Damals hat ihn beim Aufhängen von Plakaten ein Mann angegriffen. "Er hat mich weggeschubst und vor meiner Nase das Plakat wieder von der Laterne gerissen", erzählt Kai-Uwe Herrenkind. Die beiden Frauen, die mit dem Angreifer unterwegs waren, hätten ihn dann zurückgehalten. "Sonst wäre das möglicherweise noch weiter eskaliert", denkt der Mannheimer Sozialdemokrat.

Vorfälle auch im aktuellen Wahlkampf

Die politische Arbeit rund um die Europa- und Kommunalwahl 2024 haben die Parteien vielerorts als rauer erlebt als die Wahlkämpfe in den Jahren zuvor. Auch im laufenden Bundestagswahlkampf berichten sie deutschlandweit wieder von Angriffen.

In Bookholzberg in Niedersachsen habe ein Mann drei Wahlkämpfer der Grünen attackiert. Er habe sie beleidigt und einem Mitglied des Plakatier-Teams ins Gesicht geschlagen. In Greifswald in Vorpommern seien Eier auf einen Infostand der SPD geworfen worden.

Ein Bundestagskandidat der CDU schildert einen Zwischenfall in Leipzig: Ein vorbeifahrender Radfahrer habe ihn beim Plakatieren mit einem Gegenstand beworfen und ihn am Kopf verletzt. Im bayerischen Augsburg soll ein Mann eine Frau beim Plakatieren für die SPD bedrängt und ihr Schläge angedroht haben. Eine zufällige Auswahl, die Sorge vor Angriffen beschäftigt Angehörige aller Parteien.

Workshops für mehr Sicherheit

Die SPD in Baden-Württemberg zum Beispiel trainiert ihre Wahlkämpfer in Workshops. Nicht erst seit solchen Zwischenfällen, doch weil sie häufiger vorkommen als noch vor Jahren, spielt der Aspekt Sicherheit eine immer größere Rolle.

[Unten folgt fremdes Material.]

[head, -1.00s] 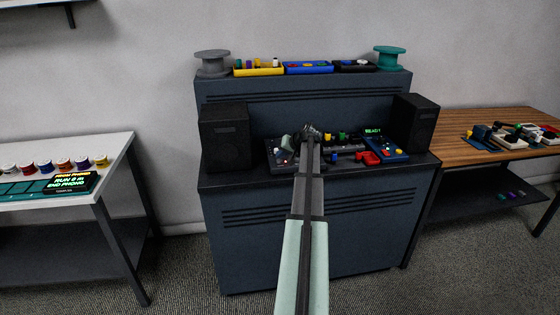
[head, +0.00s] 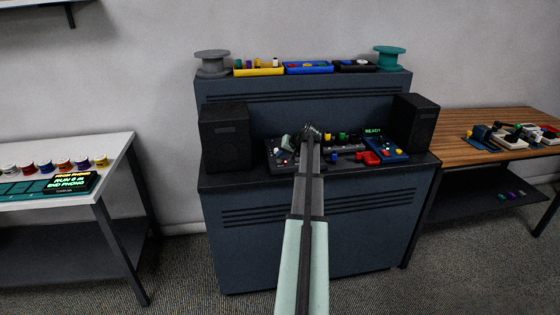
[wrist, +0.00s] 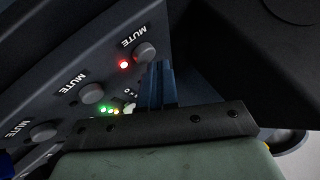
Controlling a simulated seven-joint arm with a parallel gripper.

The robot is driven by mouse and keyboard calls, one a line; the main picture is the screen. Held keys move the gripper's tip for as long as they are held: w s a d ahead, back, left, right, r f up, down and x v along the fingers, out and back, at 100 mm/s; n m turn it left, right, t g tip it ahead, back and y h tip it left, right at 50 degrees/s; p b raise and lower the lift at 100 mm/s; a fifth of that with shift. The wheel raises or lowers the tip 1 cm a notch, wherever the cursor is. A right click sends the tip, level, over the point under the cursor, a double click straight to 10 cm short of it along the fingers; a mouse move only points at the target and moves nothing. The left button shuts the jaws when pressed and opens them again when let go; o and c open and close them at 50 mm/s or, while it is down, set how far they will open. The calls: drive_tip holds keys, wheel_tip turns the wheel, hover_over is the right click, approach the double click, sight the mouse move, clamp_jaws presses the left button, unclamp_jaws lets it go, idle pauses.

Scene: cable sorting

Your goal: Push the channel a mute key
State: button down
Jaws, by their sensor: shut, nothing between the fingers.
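The dark mixer panel (head: 290,168) lies on the blue-grey desk, with my gripper (head: 311,131) over its left back part. In the wrist view, a row of round grey keys labelled MUTE runs diagonally: an upper key (wrist: 145,52), a middle key (wrist: 92,93) and a lower key (wrist: 43,131). A red light (wrist: 123,64) glows beside the upper key. No channel letter is legible, so I cannot tell which key is channel a. My gripper's fingers (wrist: 160,87) are shut and empty, just below the upper key in the picture. I cannot tell whether they touch it.
Black speakers stand left (head: 226,138) and right (head: 414,122) of the panel. A red item (head: 367,158) and a blue box (head: 388,150) are at right, below a green READY display (head: 373,131).

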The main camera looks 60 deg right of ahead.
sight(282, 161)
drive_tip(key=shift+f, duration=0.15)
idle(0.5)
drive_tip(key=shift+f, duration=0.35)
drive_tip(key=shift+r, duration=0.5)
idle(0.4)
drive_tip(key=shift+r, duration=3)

In Tübingen sind 16 SPD-Wahlkämpfer zusammengekommen. Es geht darum, wie man Diskussionen mit Wählerinnen und Wählern führt, aber auch wie man verhindert, dass diese in Gewalt münden. Verbale Angriffe haben einige der Teilnehmer schon erlebt. Der 19-jährige Tobias Tuchel war schon im Kommunal-Wahlkampf 2024 dabei und ist damals auf der Straße angebrüllt worden. "Das war zwar überhaupt nicht handgreiflich", erinnert er sich. "Aber im Hinterkopf hat man das dann natürlich schon."

Vor allem der Wahlkampf auf der Straße und das Plakatieren können gefährlich werden, sagt Workshop-Leiter Mario Sander. Aber auch beim Wahlkampf an der Haustür rate er zur Vorsicht. "Wenn eine Person sich klar äußert, SPD wähle ich sowieso nicht, dann ermutigen wir nicht, ein langes Gespräch zu führen", erklärt er.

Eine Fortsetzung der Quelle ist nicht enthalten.